(Your task): All of the data below should be written out exactly.

-- start Recorded information --

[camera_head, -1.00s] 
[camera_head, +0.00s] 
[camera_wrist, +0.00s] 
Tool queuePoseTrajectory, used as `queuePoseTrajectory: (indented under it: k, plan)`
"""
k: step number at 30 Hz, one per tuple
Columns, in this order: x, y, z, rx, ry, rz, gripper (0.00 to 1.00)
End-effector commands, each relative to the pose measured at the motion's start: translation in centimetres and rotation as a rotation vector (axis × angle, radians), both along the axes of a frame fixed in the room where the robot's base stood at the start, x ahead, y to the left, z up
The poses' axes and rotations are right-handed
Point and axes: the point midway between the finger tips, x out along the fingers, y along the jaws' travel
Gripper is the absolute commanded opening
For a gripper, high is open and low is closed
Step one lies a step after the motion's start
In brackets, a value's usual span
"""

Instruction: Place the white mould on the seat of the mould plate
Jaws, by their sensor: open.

-- end Recorded information --

(Exercise answer):
[camera_head, -1.00s] 
[camera_head, +0.00s] 
[camera_wrist, +0.00s] 
Tool queuePoseTrajectory, used as `queuePoseTrajectory: (indented under it: k, plan)`
"""
k: step number at 30 Hz, one per tuple
Columns, in this order: x, y, z, rx, ry, rz, gripper (0.00 to 1.00)
End-effector commands, each relative to the pose measured at the motion's start: translation in centimetres and rotation as a rotation vector (axis × angle, radians), both along the axes of a frame fixed in the room where the robot's base stood at the start, x ahead, y to the left, z up
The poses' axes and rotations are right-handed
Point and axes: the point midway between the finger tips, x out along the fingers, y along the jaws' travel
Gripper is the absolute commanded opening
For a gripper, high is open and low is closed
Step one lies a step after the motion's start
In brackets, a value's usual span
"""

Instruction: Place the white mould on the seat of the mould plate
Jaws, by their sensor: open.

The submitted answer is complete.